## Supplied records
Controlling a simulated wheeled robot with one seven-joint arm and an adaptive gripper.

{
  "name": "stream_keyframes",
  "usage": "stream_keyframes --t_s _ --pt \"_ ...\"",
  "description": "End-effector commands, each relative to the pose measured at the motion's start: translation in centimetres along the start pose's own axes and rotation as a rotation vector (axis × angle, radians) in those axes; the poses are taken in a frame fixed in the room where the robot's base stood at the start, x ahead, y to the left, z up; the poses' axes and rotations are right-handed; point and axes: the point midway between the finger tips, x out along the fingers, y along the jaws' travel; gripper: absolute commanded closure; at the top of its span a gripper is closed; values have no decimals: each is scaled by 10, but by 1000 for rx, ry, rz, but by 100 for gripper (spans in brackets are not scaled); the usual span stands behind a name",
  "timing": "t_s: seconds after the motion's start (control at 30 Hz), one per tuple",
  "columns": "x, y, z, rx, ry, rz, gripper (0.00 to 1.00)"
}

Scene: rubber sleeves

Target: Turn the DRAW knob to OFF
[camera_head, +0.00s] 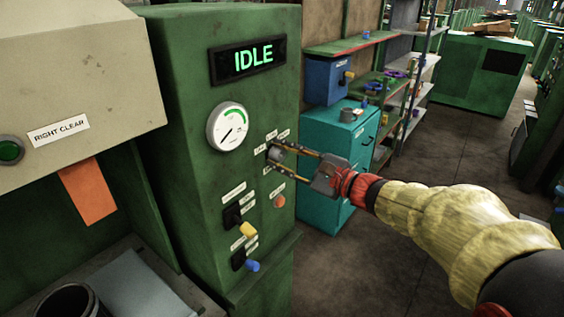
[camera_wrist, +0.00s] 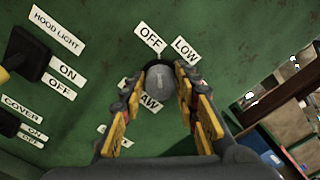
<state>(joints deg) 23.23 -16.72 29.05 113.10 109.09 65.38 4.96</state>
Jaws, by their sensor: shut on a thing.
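The DRAW knob (camera_wrist: 160,80) is a round grey knob on the green cabinet face, in the upper middle of the wrist view. An OFF label (camera_wrist: 150,38) sits above it, slightly left, and a LOW label (camera_wrist: 186,51) sits to its upper right. The DRAW label (camera_wrist: 150,102) below it is partly covered by a finger. My gripper (camera_wrist: 159,84) has its two yellow-padded fingers on either side of the knob, shut on it. In the head view my gripper (camera_head: 276,160) reaches the panel from the right. The knob's pointer direction is too unclear to tell.
A dial gauge (camera_head: 228,128) and a lit IDLE display (camera_head: 247,60) are above the knob. A teal cabinet (camera_head: 338,185) stands right, behind my arm.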

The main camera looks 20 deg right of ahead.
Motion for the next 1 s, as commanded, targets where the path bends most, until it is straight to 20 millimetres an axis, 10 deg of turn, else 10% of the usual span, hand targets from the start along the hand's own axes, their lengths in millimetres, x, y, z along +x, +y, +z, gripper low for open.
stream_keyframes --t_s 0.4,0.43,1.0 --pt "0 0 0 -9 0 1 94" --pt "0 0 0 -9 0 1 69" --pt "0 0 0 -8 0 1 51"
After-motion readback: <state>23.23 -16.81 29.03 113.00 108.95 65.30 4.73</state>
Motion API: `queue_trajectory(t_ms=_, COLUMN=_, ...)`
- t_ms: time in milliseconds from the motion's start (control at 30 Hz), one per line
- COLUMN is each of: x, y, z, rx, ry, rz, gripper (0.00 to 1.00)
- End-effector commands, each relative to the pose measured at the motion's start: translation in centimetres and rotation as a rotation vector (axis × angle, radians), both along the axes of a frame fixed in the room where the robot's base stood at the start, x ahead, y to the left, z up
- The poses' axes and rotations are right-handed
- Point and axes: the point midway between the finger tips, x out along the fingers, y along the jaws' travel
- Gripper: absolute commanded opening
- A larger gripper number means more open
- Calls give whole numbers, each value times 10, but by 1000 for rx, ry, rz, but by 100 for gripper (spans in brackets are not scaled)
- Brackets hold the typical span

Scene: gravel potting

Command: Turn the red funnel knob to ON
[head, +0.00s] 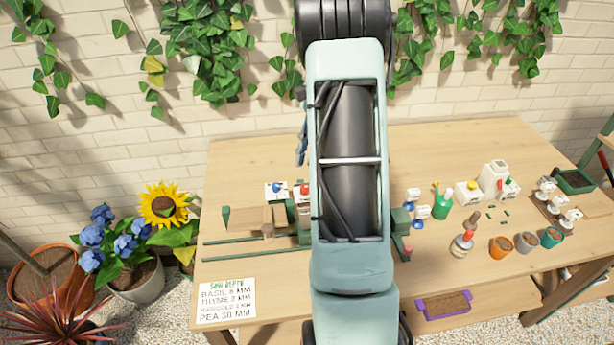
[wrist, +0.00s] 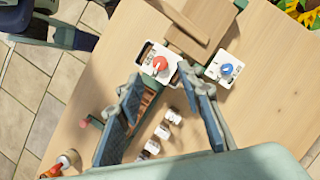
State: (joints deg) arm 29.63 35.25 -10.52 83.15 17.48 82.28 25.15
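The red knob (wrist: 160,64) sits on a white plate (wrist: 152,72) in the upper middle of the wrist view. In the head view the red knob (head: 305,190) shows just left of my arm, on a white panel partly covered by the arm. My gripper (wrist: 158,77) is open and empty, with its two blue-grey fingers apart. In the wrist view the fingertips appear on either side of the knob's plate; contact with the knob is not visible. The knob's label is too small to read.
A blue knob (wrist: 227,69) on another white plate stands beside it, also in the head view (head: 276,188). A wooden chute (wrist: 202,20) lies close by. Several small white-labelled items (wrist: 163,131) show between the fingers. Pots (head: 526,242) stand at the table's right.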

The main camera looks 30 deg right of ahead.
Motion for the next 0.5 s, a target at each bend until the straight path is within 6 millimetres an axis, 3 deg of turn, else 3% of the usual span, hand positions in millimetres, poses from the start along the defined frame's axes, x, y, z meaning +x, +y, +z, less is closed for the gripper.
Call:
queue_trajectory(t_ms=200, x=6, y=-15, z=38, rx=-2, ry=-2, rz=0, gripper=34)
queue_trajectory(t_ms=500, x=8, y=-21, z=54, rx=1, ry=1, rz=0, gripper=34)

## Given request
Pictures don't belong in the copy. Restate all the entries exactly.

## Written response
Controlling a simulated wheeled robot with one seven-joint arm and an adaptive gripper.

{
  "name": "stream_keyframes",
  "usage": "stream_keyframes --t_s _ --pt \"_ ...\"",
  "description": "End-effector commands, each relative to the pose measured at the motion's start: translation in centimetres along the start pose's own axes and rotation as a rotation vector (axis × angle, radians) in those axes; the poses are taken in a frame fixed in the room where the robot's base stood at the start, x ahead, y to the left, z up; the poses' axes and rotations are right-handed; point and axes: the point midway between the finger tips, x out along the fingers, y along the jaws' travel; gripper: absolute commanded closure; at the top of its span a gripper is closed; values have no decimals: each is scaled by 10, but by 1000 for rx, ry, rz, but by 100 for gripper (spans in brackets are not scaled); the usual span stands behind a name",
  "timing": "t_s: seconds after the motion's start (control at 30 Hz), one per tuple",
  "columns": "x, y, z, rx, ry, rz, gripper (0.00 to 1.00)"
}

Scene: rubber sleeves

Target: Turn the DRAW knob to OFF
[camera_head, +0.00s] 
[camera_wrist, +0.00s] 
<state>(joints deg) 23.23 -16.72 29.05 113.10 109.09 65.38 4.96</state>
Jaws, by their sensor: shut on a thing.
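The DRAW knob (camera_wrist: 160,80) is a round grey knob on the green cabinet face, in the upper middle of the wrist view. An OFF label (camera_wrist: 150,38) sits above it, slightly left, and a LOW label (camera_wrist: 186,51) sits to its upper right. The DRAW label (camera_wrist: 150,102) below it is partly covered by a finger. My gripper (camera_wrist: 159,84) has its two yellow-padded fingers on either side of the knob, shut on it. In the head view my gripper (camera_head: 276,160) reaches the panel from the right. The knob's pointer direction is too unclear to tell.
A dial gauge (camera_head: 228,128) and a lit IDLE display (camera_head: 247,60) are above the knob. A teal cabinet (camera_head: 338,185) stands right, behind my arm.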

The main camera looks 20 deg right of ahead.
Motion for the next 1 s, as commanded, targets where the path bends most, until it is straight to 20 millimetres an axis, 10 deg of turn, else 10% of the usual span, hand targets from the start along the hand's own axes, their lengths in millimetres, x, y, z along +x, +y, +z, gripper low for open.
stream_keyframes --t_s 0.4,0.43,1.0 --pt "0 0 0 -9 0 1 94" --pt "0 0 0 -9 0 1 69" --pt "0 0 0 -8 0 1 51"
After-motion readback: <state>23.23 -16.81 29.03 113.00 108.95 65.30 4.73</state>
Motion API: `queue_trajectory(t_ms=_, COLUMN=_, ...)`
- t_ms: time in milliseconds from the motion's start (control at 30 Hz), one per line
- COLUMN is each of: x, y, z, rx, ry, rz, gripper (0.00 to 1.00)
- End-effector commands, each relative to the pose measured at the motion's start: translation in centimetres and rotation as a rotation vector (axis × angle, radians), both along the axes of a frame fixed in the room where the robot's base stood at the start, x ahead, y to the left, z up
- The poses' axes and rotations are right-handed
- Point and axes: the point midway between the finger tips, x out along the fingers, y along the jaws' travel
- Gripper: absolute commanded opening
- A larger gripper number means more open
- Calls give whole numbers, each value times 10, but by 1000 for rx, ry, rz, but by 100 for gripper (spans in brackets are not scaled)
- Brackets hold the typical span

Scene: gravel potting

Command: Turn the red funnel knob to ON
[head, +0.00s] 
[wrist, +0.00s] 
State: (joints deg) arm 29.63 35.25 -10.52 83.15 17.48 82.28 25.15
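The red knob (wrist: 160,64) sits on a white plate (wrist: 152,72) in the upper middle of the wrist view. In the head view the red knob (head: 305,190) shows just left of my arm, on a white panel partly covered by the arm. My gripper (wrist: 158,77) is open and empty, with its two blue-grey fingers apart. In the wrist view the fingertips appear on either side of the knob's plate; contact with the knob is not visible. The knob's label is too small to read.
A blue knob (wrist: 227,69) on another white plate stands beside it, also in the head view (head: 276,188). A wooden chute (wrist: 202,20) lies close by. Several small white-labelled items (wrist: 163,131) show between the fingers. Pots (head: 526,242) stand at the table's right.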

The main camera looks 30 deg right of ahead.
Motion for the next 0.5 s, a target at each bend until the straight path is within 6 millimetres an axis, 3 deg of turn, else 3% of the usual span, hand positions in millimetres, poses from the start along the defined frame's axes, x, y, z meaning +x, +y, +z, less is closed for the gripper.
Call:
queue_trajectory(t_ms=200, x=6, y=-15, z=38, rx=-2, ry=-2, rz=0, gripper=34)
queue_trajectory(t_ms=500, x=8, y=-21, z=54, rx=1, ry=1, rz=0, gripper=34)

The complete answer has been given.